*Stated task*
Lines holding the string "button" are the ones to copy from this listing.

*Data section*
_ _ _ _ _

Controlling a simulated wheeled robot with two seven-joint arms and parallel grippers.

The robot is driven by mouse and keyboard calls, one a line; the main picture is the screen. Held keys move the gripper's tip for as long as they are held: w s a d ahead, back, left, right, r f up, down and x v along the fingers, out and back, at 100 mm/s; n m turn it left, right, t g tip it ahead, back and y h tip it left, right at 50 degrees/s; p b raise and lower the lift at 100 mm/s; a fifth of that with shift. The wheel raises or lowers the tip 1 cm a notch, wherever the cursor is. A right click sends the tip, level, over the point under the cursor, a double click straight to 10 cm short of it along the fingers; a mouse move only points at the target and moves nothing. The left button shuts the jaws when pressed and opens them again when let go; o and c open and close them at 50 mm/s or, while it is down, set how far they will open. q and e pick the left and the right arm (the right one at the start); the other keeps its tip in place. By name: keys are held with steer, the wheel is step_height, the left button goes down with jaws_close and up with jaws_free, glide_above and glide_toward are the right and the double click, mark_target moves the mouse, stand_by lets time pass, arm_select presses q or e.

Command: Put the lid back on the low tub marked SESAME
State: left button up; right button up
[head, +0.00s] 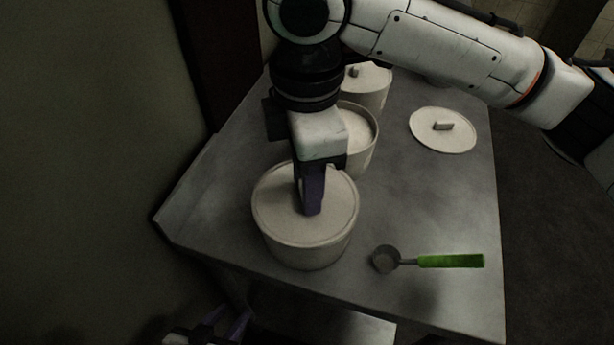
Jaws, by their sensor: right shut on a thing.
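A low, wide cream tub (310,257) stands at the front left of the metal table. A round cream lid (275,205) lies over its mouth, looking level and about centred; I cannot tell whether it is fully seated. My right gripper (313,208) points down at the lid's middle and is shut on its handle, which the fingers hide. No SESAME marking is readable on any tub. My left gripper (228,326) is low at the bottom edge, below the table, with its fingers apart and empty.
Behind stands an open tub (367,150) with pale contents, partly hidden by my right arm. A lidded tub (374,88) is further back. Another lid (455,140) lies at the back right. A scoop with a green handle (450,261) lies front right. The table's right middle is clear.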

_ _ _ _ _

*Result of this exercise*
The robot is driven by mouse and keyboard calls, one a line; the main picture is the screen. Held keys move the gripper's tip for as long as they are held: w s a d ahead, back, left, right, r f up, down and x v along the fingers, out and back, at 100 mm/s; n m turn it left, right, t g tip it ahead, back and y h tip it left, right at 50 degrees/s; p b raise and lower the lift at 100 mm/s; a fifth of that with shift. The wheel raises or lowers the tip 1 cm a notch, wherever the cursor is. A right click sends the tip, level, over the point under the cursor, a double click straight to 10 cm short of it along the fingers; a mouse move only points at the target and moves nothing. The left button shuts the jaws when pressed and opens them again when let go; o and c open and close them at 50 mm/s or, while it is down, set how far they will open. q and e pick the left and the right arm (the right one at the start); the other keeps its tip in place. By name: keys are held with steer, the wheel is step_height, the left button goes down with jaws_close and up with jaws_free, glide_above and glide_toward are the right and the double click, mark_target moves the mouse, stand_by lets time pass, arm_select presses q or e.
State: left button up; right button up

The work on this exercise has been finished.